Deriving the force of interest

[Fooddude]

Hi all

Apologies for asking what is probably quite a simple question. My excuse is that I'm home studying so I don't have any other access to any actuaries, maths gurus or tutors. It's also been over 10 years since maths a-level!

I want to check whether I have properly understood how delta t is arrived at - and get some help on the last manipulation.

I'll run through it in bits:

1. F(t + h) - F(t) / h

This is the rate of change of the value of the fund - F (the y axis) with respect to time (x axis). Putting this in the limit of h (the small increase in time) tending towards 0 is the same as taking the derivative or writing F'(t).

2. The above is divided by F(t) since we want to know the rate of change as a proportion of where it was a moment ago. Like a percentage - dividing the increase by the starting value.

So that gets me to F'(t)/F(t)

As I understand it, all we've done is rewrite our original formula - we haven't actually differentiated anything? Have I understood this correctly - or have I got to the right place but using faulty logic?

Now how do we get to d/dt ln F(t)?

I understand that d/dt ln(t) = 1/t, but other than that I'm having trouble seeing it. I suspect that I could just be being a bit dense!

Any help appreciated

Cheers

Rob

 

[didster]

Differentiating ln(F(x)) wrt x gives F'(x)/F(x) using the chain rule.

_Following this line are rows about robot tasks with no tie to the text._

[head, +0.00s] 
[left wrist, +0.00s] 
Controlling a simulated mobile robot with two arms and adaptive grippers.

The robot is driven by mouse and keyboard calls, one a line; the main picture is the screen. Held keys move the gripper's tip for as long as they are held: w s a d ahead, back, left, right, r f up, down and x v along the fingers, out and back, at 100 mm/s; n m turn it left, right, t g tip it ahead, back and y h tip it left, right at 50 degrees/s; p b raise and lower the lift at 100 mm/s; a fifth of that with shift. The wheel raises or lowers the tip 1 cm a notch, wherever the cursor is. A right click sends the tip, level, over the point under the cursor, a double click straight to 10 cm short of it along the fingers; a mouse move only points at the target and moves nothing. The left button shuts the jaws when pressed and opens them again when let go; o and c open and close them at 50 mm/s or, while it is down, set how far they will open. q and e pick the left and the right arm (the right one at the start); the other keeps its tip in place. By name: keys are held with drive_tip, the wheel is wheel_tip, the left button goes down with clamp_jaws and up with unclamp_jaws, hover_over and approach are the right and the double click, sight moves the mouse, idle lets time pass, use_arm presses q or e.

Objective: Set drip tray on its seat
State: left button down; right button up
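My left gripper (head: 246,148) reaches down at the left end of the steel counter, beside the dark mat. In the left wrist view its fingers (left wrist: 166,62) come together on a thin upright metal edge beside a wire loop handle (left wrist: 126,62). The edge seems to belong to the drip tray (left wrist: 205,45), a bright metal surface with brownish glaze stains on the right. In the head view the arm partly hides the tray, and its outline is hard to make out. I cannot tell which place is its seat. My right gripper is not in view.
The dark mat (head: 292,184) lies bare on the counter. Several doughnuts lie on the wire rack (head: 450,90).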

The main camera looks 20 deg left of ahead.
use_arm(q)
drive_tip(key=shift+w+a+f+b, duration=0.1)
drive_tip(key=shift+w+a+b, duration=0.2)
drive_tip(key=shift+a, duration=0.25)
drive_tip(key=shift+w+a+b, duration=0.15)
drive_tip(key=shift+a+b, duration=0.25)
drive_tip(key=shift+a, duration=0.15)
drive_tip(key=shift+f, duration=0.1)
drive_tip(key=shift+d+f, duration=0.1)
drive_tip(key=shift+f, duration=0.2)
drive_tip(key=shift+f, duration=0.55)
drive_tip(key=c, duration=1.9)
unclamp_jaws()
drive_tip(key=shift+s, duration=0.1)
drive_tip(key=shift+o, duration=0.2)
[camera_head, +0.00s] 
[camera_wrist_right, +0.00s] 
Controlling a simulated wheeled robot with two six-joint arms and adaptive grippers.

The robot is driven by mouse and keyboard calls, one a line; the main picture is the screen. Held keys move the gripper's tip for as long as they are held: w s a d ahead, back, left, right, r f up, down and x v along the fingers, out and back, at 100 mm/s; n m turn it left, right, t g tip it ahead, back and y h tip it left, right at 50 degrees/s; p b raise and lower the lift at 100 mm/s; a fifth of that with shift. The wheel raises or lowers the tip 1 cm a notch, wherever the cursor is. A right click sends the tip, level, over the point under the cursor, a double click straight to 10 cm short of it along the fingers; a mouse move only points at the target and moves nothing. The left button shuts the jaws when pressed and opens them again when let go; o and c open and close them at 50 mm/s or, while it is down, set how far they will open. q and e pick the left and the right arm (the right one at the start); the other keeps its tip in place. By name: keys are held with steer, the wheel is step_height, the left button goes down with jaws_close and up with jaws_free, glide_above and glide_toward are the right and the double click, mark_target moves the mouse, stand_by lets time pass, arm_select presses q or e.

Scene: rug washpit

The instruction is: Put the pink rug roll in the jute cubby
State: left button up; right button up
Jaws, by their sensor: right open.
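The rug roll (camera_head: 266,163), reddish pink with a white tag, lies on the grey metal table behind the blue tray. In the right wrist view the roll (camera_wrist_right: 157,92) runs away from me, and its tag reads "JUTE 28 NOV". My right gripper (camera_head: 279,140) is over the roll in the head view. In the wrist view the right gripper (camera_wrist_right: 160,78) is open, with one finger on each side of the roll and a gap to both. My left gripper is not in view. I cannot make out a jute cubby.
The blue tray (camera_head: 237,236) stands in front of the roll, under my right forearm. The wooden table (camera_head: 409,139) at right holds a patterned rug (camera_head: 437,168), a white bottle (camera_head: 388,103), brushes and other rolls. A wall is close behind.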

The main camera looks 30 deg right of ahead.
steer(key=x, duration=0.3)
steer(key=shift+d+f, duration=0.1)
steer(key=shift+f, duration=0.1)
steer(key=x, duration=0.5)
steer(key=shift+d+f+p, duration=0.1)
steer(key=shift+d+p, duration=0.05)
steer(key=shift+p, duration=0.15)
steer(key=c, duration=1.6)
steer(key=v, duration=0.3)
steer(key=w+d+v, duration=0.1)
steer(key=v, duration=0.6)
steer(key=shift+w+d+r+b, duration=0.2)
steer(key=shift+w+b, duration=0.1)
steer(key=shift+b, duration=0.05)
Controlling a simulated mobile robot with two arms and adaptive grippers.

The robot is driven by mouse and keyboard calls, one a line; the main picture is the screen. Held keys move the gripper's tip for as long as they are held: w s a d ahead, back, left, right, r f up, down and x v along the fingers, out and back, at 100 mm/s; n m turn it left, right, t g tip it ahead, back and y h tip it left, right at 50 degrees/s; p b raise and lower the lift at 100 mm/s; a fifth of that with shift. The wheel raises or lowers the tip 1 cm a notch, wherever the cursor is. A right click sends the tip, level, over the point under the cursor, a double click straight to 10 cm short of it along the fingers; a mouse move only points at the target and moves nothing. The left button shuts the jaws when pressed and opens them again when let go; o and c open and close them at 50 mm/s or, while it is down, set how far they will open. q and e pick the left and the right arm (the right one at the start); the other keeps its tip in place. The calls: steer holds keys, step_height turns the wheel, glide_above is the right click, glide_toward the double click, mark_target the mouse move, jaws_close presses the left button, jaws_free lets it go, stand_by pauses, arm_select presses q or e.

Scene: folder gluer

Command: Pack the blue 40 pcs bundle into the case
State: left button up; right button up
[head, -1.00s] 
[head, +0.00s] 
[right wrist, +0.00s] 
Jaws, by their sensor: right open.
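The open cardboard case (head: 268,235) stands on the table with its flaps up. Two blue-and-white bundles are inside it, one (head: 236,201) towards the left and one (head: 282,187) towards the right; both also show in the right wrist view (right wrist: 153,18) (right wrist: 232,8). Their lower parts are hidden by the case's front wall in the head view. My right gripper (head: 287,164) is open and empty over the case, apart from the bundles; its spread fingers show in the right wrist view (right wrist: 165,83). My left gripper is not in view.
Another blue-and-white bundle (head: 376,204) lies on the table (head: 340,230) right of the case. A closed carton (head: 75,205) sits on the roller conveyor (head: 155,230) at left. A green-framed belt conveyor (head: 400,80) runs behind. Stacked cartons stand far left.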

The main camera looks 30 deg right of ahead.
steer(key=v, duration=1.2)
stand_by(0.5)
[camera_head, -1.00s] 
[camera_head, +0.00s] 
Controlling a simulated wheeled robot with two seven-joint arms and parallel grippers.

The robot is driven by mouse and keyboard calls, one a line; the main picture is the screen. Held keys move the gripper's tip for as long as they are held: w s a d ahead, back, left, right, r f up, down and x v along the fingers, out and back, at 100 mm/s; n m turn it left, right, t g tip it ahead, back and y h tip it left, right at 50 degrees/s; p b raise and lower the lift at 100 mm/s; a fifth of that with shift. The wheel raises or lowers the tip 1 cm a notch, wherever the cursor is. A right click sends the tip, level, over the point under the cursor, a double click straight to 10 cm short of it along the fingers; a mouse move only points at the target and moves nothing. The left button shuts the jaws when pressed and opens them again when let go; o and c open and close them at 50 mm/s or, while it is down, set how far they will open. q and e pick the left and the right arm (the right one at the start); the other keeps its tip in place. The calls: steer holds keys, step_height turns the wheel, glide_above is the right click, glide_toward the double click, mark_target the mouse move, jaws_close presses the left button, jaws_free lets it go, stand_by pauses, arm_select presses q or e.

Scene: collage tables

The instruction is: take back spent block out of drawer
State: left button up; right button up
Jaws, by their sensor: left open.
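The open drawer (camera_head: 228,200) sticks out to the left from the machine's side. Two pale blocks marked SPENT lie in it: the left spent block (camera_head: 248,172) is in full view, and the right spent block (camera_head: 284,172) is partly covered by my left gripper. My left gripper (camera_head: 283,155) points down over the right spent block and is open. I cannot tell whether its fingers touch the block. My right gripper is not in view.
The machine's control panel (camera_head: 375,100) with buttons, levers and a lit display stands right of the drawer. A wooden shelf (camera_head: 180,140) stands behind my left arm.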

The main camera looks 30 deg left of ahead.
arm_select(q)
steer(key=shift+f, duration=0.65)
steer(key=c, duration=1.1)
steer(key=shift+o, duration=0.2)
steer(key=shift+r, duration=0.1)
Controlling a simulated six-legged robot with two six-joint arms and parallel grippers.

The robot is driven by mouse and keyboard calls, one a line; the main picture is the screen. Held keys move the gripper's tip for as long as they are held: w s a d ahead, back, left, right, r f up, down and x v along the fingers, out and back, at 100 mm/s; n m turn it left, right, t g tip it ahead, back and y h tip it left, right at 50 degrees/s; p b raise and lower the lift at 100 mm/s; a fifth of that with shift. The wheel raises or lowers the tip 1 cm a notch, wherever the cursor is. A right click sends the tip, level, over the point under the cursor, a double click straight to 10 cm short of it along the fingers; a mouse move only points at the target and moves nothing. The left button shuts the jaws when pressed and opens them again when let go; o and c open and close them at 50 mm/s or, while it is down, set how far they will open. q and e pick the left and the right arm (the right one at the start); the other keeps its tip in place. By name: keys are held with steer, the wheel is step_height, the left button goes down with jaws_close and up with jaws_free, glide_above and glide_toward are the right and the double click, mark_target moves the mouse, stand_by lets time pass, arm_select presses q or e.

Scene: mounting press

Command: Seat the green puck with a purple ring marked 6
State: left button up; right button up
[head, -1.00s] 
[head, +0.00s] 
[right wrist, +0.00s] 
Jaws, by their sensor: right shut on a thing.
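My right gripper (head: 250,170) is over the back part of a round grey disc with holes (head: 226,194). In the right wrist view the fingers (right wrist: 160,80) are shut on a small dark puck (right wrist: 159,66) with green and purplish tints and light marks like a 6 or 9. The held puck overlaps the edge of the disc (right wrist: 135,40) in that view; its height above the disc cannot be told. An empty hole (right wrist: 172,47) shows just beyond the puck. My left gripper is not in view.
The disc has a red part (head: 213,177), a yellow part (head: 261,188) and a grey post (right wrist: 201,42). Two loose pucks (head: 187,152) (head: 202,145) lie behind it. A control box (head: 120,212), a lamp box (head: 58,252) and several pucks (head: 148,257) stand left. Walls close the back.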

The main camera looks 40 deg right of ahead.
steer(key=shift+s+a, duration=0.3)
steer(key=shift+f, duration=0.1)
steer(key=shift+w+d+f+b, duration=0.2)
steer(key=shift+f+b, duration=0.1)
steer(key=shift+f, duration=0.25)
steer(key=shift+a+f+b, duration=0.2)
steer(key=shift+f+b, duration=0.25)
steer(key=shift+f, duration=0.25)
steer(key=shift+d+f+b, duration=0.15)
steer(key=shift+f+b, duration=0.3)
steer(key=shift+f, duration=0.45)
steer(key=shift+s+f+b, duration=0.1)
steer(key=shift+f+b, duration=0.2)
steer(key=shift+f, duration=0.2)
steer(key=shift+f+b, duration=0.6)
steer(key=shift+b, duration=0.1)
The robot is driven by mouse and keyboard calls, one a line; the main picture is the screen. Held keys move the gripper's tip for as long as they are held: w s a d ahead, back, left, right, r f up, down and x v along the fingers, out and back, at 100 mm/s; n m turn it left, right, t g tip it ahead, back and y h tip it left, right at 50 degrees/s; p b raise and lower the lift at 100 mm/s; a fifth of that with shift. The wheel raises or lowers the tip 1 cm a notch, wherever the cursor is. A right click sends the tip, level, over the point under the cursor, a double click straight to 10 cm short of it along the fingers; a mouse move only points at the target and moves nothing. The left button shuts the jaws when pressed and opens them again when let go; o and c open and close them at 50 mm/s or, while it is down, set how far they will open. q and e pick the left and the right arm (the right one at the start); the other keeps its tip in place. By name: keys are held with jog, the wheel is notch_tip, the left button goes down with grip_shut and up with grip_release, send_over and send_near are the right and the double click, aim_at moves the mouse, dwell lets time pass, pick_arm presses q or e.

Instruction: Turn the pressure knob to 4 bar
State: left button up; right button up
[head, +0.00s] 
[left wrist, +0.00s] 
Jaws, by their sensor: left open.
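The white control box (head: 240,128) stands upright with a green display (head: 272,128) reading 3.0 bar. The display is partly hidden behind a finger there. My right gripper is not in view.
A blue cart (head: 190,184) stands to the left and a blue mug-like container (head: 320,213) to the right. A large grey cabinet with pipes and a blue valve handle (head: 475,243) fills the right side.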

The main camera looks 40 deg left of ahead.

Search for "chain rule" in wikipedia or an A'level maths book.

 

[Fooddude]

Ok, found it - though if I'm honest I'm not sure how to derive that result - I'm sure it doesn't matter.

Thanks for the pointer

 

[didster]

u = F(x)
y = ln(F(x)) = ln(u)

dy/dx = dy/du * du/dx
= 1/u * F'(x)
= F'(x)/F(x) (replacing u with F(x))

No need to know the proof of chain rule if that's what you meant.